By Steve Brawner, © 2019 by Steve Brawner Communications, Inc.
Arkansas will spend $2.25 billion in general revenue dollars to educate its 500,000 public school students this year, and all of that money and all of those students could be affected by a $659,580 contract approved by the House and Senate Education Committees.
(Editor’s Note: The Arkansas Legislative Council later did not grant approval of the contract. It is unclear what will happen next.)
As reported by the Arkansas Democrat-Gazette, the legislators voted to pay that amount to a consultant, Denver-based Augenblick, Palaich and Associates, to conduct an educational adequacy study. The contract still must be approved by the Arkansas Legislative Council, a big committee of legislators that meets between legislative sessions. If it gives the OK – which is not certain – then the consultants will dive deeply into Arkansas’ school funding matrix.
This will be the first school adequacy study since those produced by another consultant, Picus Oden & Associates, in 2003 and 2006 helped create the funding matrix.
Those studies were conducted in response to the Lake View School District court case where the state Supreme Court ruled the Arkansas Constitution makes the state responsible for providing all students an “adequate” and “equitable” education. The Constitution actually says “general, suitable and efficient,” but close enough, I guess.
The Lake View court case, and the actions taken in response including the Picus Oden adequacy studies, have provided a policymaking framework that has transcended left-right, Republican-Democrat politics ever since.
Lawmakers argue about a lot of things, but they haven’t argued much about school funding. K-12 education comprises $2.25 billion of this year’s $5.75 billion state general revenue budget – about 40%. Republicans and Democrats agree we don’t want another court case controlling that money, so the consensus solution has been to keep spending what we’re spending plus always a little more for inflation’s sake. Every two years, the House and Senate Education Committees produce an adequacy report that largely keeps the school funding matrix intact with a small increase. The full Legislature then approves spending about that amount with little debate. It’s kept the state out of court so far.
But the 2006 educational adequacy report is becoming a little dated. The world has changed since then, and even if it hadn’t, there are some parts of the school funding matrix that obviously should be tweaked. One example is that school transportation is based on a district’s number of students, not miles driven. That’s obviously not fair to those far-flung districts whose buses travel thousands of miles daily.

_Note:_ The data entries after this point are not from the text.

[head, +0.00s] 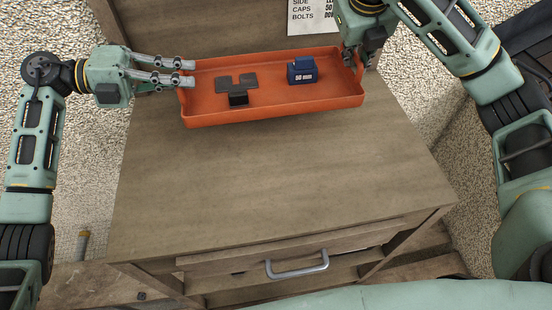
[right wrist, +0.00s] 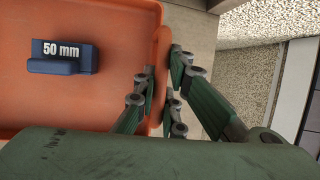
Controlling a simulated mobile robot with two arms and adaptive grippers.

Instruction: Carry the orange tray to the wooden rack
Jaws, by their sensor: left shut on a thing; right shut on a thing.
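The orange tray (head: 275,110) is at the back of a wooden bench top in the head view, and its right part fills the left of the right wrist view (right wrist: 110,105). My left gripper (head: 188,73) is shut on the tray's left end wall. My right gripper (head: 352,62) is at the tray's right end; in the right wrist view its fingers (right wrist: 160,92) straddle the right rim and are shut on it. A dark T-shaped piece and a blue block (head: 302,70) marked 50 mm lie in the tray. I cannot tell whether the tray touches the bench top.
The wooden bench (head: 280,185) has a clear top in front of the tray. A drawer with a grey handle (head: 297,266) is at its front. A wooden back panel (head: 200,25) with a printed sheet (head: 314,16) rises behind. Pebbly ground surrounds the bench.

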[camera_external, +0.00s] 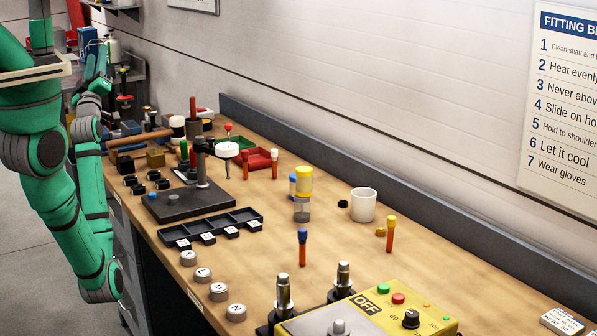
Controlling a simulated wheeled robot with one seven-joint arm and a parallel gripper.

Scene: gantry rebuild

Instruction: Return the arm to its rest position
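My green arm (62,205) hangs at the left, beside the near left edge of the workbench (345,270). It bends low at the elbow, and the forearm folds back up toward the top left. Its far end, where my gripper (103,62) seems to be, is small against the clutter behind. I cannot make out the fingers or anything held in them. The arm appears clear of the objects on the bench.
The bench holds a black press stand (187,204), a black compartment tray (211,228), several round weights, a white cup (363,205), a yellow-capped jar (303,193) and a yellow control box (375,312). Open floor (35,270) lies left of the bench.

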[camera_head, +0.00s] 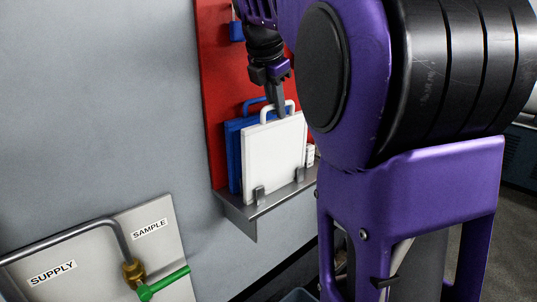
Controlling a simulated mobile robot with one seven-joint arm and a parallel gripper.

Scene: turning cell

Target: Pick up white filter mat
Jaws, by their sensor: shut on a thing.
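The white filter mat (272,160) is a flat square panel with a loop handle on its top edge. It stands nearly upright in a grey metal rack (262,207) on the wall. My gripper (277,104) points down at the handle and is shut on it. The fingers hide part of the handle. My purple and black arm covers the right side of the view and comes close to the mat's right edge.
A blue panel (233,150) with its own handle stands right behind the white mat. A red board (217,75) backs the rack, with a blue padlock-like item (236,31) hanging above. Pipes and a green lever (163,284) are at lower left.

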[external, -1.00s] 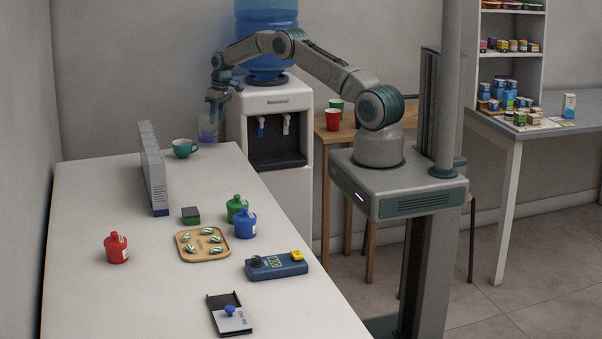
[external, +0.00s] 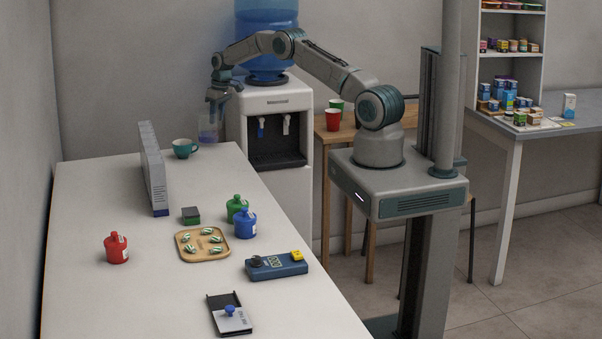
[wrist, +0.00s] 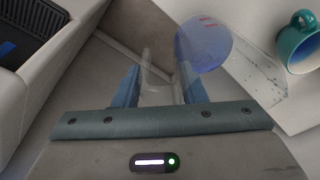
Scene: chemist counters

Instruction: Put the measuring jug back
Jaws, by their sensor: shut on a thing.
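The measuring jug (external: 208,132) is clear with a blue-violet tint. It is at the far end of the white counter (external: 110,190), just right of a teal mug (external: 184,148). My gripper (external: 213,108) is shut on it from above. In the wrist view the fingers (wrist: 158,90) close around its clear handle, and the round tinted body (wrist: 203,44) shows beyond them, near the counter's edge. The teal mug also shows there at the right (wrist: 298,42). I cannot tell whether the jug's base touches the counter.
A water dispenser (external: 277,190) stands right of the counter's far end, with a gap showing between them in the wrist view. Upright grey boxes (external: 153,172) stand left of the mug.

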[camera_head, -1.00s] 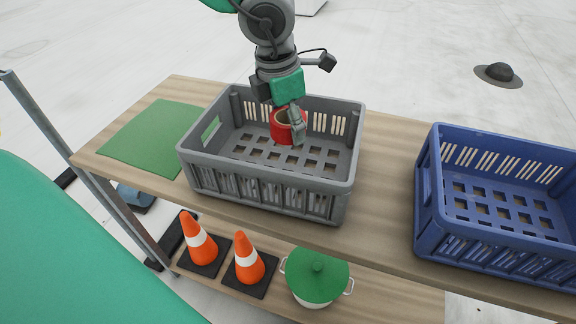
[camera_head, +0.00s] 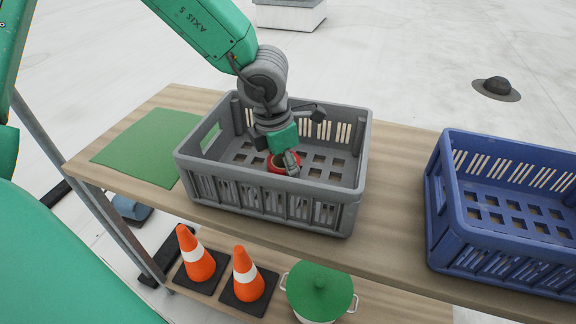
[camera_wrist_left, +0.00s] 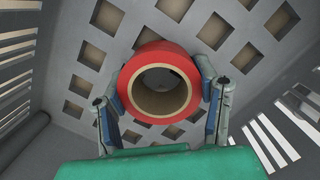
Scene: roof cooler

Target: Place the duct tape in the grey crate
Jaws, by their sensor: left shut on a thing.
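The duct tape is a red roll (camera_head: 279,166) with a tan core. It is inside the grey crate (camera_head: 262,205), low and close to the crate floor; I cannot tell if it touches the floor. My left gripper (camera_head: 284,160) reaches down into the crate and is shut on the roll. In the left wrist view the red roll (camera_wrist_left: 160,82) sits between the two fingers (camera_wrist_left: 160,100), with the slotted crate floor behind it. My right gripper is not in view.
A blue crate (camera_head: 445,226) stands to the right on the wooden bench (camera_head: 395,165). A green mat (camera_head: 150,145) lies left of the grey crate. On the lower shelf are two orange cones (camera_head: 196,254) and a pot with a green lid (camera_head: 320,285).

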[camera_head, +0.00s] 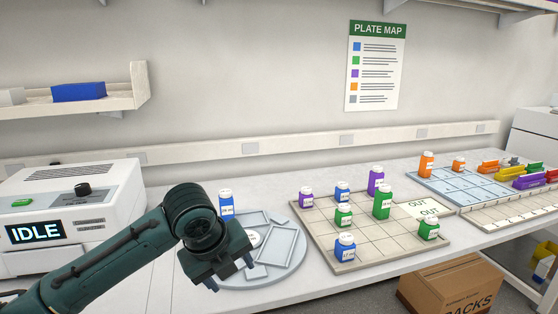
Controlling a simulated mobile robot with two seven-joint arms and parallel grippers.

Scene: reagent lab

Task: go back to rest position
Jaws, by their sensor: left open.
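My left gripper (231,281) comes in from the lower left on a dark green arm. Its jaws are open and point down over the left part of a round grey plate (290,262). Nothing shows between the fingers. A blue bottle (226,205) stands behind the gripper, at the back left of the plate; its base is partly hidden. My right gripper is not in view.
A gridded tray (385,251) holds several blue, green and purple bottles. A blue tray (450,187) with orange bottles lies behind it at right. A white machine reading IDLE (95,192) stands at left. A carton (452,284) sits below the bench.

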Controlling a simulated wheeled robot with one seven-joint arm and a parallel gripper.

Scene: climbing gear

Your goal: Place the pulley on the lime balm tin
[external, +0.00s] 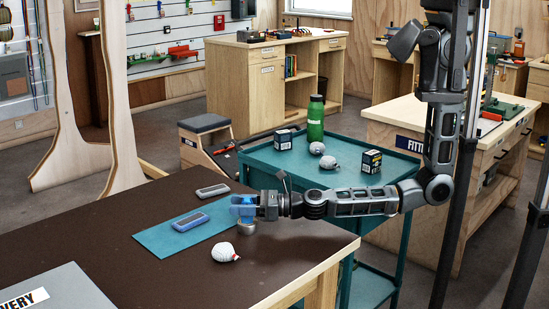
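My gripper (249,205) reaches in from the right, low over the brown table. It appears shut on a blue piece, which looks like the pulley (242,210); the fingers and the blue piece are small and partly overlap. A short round metallic tin (246,228), apparently the lime balm tin, is directly below the blue piece. Its top is mostly hidden by the blue piece. I cannot tell whether the two touch.
A teal mat (158,241) lies left of my gripper with a blue oblong item (190,221) on it. A grey oblong item (213,190) lies behind. A teal cart (262,153) holds a green bottle (316,118) and boxes.

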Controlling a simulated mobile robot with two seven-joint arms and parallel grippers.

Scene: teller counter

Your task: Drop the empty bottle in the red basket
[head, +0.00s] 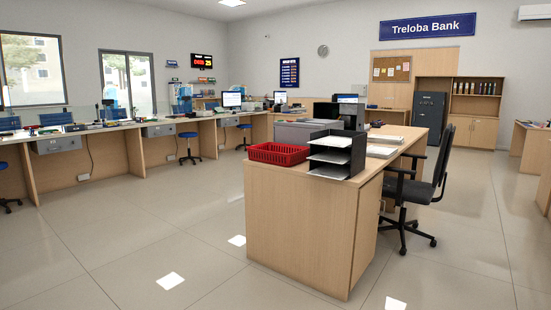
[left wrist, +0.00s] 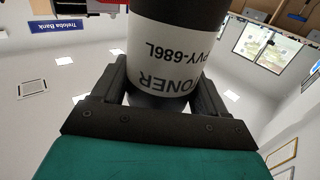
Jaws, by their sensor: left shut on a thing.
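The red basket (head: 278,154) stands on the left end of the wooden desk (head: 297,220) in the head view. Its inside is mostly hidden behind its walls. My left gripper (left wrist: 162,76) shows only in the left wrist view, shut around a black bottle (left wrist: 168,47) with a white label. The label reads "TONER PVY-686L" upside down in that view. The bottle's far end runs out of the top of the frame. Neither gripper shows in the head view, so the distance from the bottle to the basket cannot be told. My right gripper is not in view.
A black letter tray (head: 337,154) with papers stands just right of the basket, close to it. A black office chair (head: 412,190) stands right of the desk. The long teller counter (head: 130,127) lines the left. The floor left of the desk is clear.

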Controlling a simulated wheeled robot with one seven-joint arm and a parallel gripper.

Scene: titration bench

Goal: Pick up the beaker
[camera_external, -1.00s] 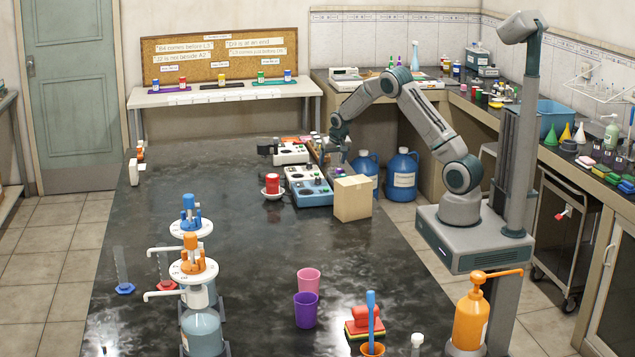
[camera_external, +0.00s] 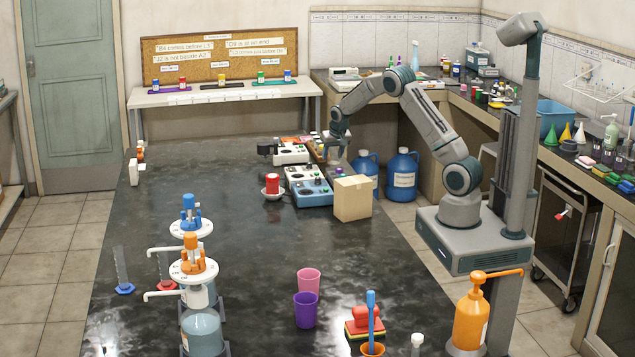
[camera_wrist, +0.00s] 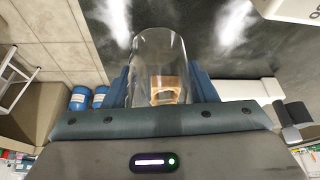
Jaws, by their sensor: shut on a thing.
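A clear, transparent beaker (camera_wrist: 158,50) stands out between the blue fingers of my gripper (camera_wrist: 162,85) in the wrist view. The fingers are shut on its sides. A tan object shows through the glass. In the camera_external view my gripper (camera_external: 337,143) is over the far right part of the black bench, near the control boxes. The beaker is too small and clear to make out there.
A blue control box (camera_external: 310,190) and a white one (camera_external: 291,153) are beside my gripper. A cardboard box (camera_external: 352,198) stands nearer the camera. Blue jugs (camera_external: 402,173) are beyond the bench's right edge. The bench's middle (camera_external: 235,245) is clear.

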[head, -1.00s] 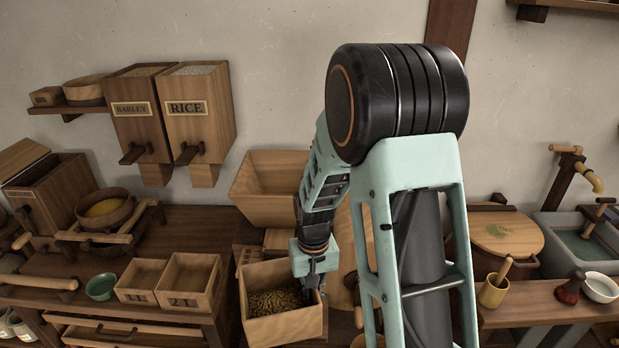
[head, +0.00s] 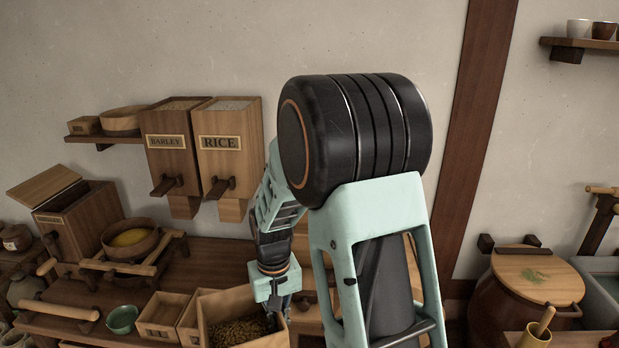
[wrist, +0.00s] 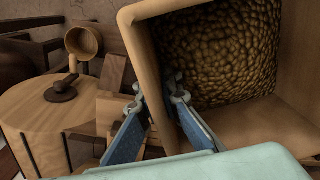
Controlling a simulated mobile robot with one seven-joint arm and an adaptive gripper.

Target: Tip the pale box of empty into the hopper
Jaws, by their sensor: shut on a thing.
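The pale wooden box (head: 233,303) is held low in front of the bench in the head view, cut off by the bottom edge. Brown grain (head: 238,331) lies inside it. My gripper (head: 278,311) is at its right side, fingers pointing down. In the wrist view, my gripper (wrist: 163,108) is shut on one wall of the box (wrist: 262,133), and the grain (wrist: 225,50) fills the far part of it. The hopper is mostly hidden behind my arm, and I cannot make it out clearly.
Barley (head: 172,150) and rice (head: 230,150) bins hang on the wall. A round wooden quern with a crank (wrist: 55,110) stands left in the wrist view.

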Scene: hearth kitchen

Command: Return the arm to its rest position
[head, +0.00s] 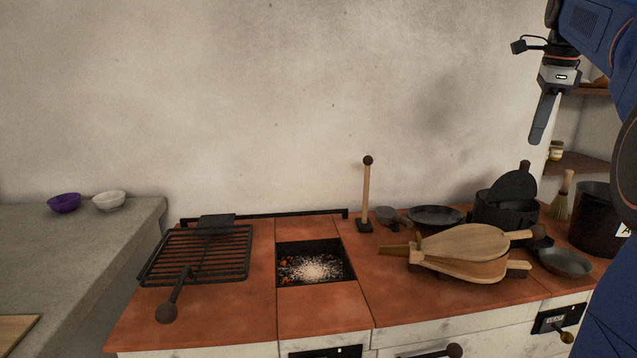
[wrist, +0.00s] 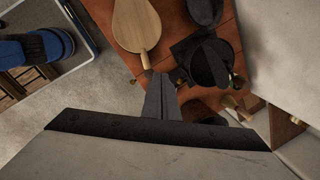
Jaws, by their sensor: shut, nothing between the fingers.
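My gripper (head: 537,136) hangs at the upper right of the head view, fingers pointing down and pressed together with nothing between them. It is in the air in front of the wall, well above the counter and clear of everything there. My blue arm comes in from the right edge. In the wrist view the closed fingers (wrist: 161,95) show at the centre, with the counter's edge, the bellows and the black pot beyond them.
The tiled hearth counter (head: 220,312) holds a grill rack (head: 205,253), an ash-filled fire pit (head: 312,266), wooden bellows (head: 465,243), a lidded black pot (head: 505,212) and a dark bucket (head: 594,222). A shelf (head: 580,162) with a jar (head: 556,151) is close right of my gripper.

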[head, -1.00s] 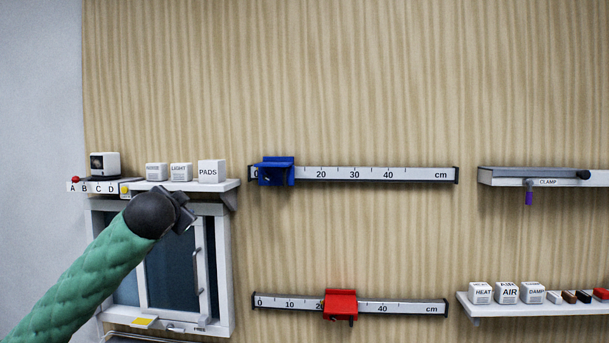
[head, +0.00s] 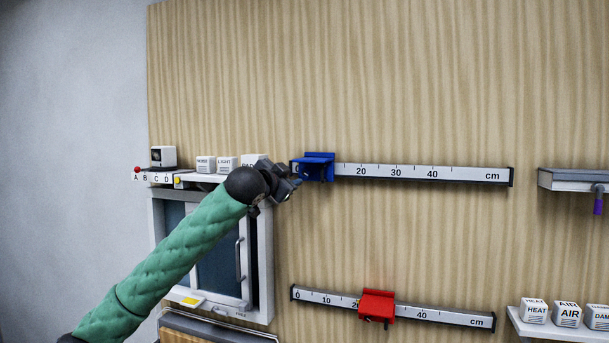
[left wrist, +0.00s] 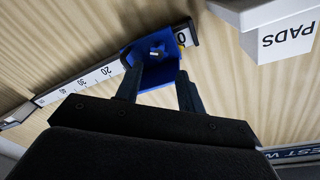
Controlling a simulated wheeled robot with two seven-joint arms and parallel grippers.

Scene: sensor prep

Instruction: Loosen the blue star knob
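The blue carriage (head: 319,166) sits near the zero end of the upper ruler rail (head: 420,173). It also shows in the left wrist view (left wrist: 158,72), just beyond my fingertips. The star knob cannot be told apart from the blue carriage; its shape is too small or hidden. My left gripper (head: 291,181) is just left of the carriage in the head view. In the left wrist view its two dark fingers (left wrist: 158,88) stand apart with the lower blue part between their lines of sight. They look empty, and contact cannot be told. My right gripper is not in view.
A lower rail (head: 450,316) carries a red carriage (head: 377,306). A shelf with white blocks (head: 227,163) is close left of my left gripper, above a framed sliding window (head: 262,255). The PADS block (left wrist: 287,30) is near in the wrist view. Open wood panel lies between the rails.

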Some legislators this year have said it’s time for a new adequacy study, but there’s been disagreement about who to hire or whether to hire anyone at all. Some fear conducting a new adequacy study could make the state vulnerable in another lawsuit. It’s not hard to imagine a plaintiff’s attorney asking a state official on the witness stand, “Your OWN STUDY said you should spend X on schools, and instead you only spent Y. Meanwhile, Arkansas ranks near the bottom in school achievement. Is that adequate?” And of course, a consultant is not going to accept $659,580 and then say you’re doing fine. That kind of paycheck must be justified.
In the end, the reasons for conducting another adequacy study outweighed the reasons against it. The House and Senate Education Committees failed by one vote to hire Augenblick, Palaich and Associates a month ago when a couple of possibly supportive senators were absent. It looked like the idea was dead, but on Monday all senators were present. It wasn’t part of the agenda, but Sen. Joyce Elliott, D-Little Rock, moved to have last month’s vote expunged, and then lawmakers voted to hire the consultant.
Regardless of what happens with this study, eventually there will be another lawsuit. Public schools are too important, and there’s too much money at stake (and available in attorney contingency fees). Eventually, the courts will again decide if the state is following its constitutional mandate, which is a reminder that we really should be careful what we put in a Constitution.
There’s one last piece of important information: There are no justices left on the Arkansas Supreme Court who ruled in the Lake View case.
That means we have no idea how some future court will rule regarding whether or not Arkansas is funding its schools adequately and equitably, or at least suitably.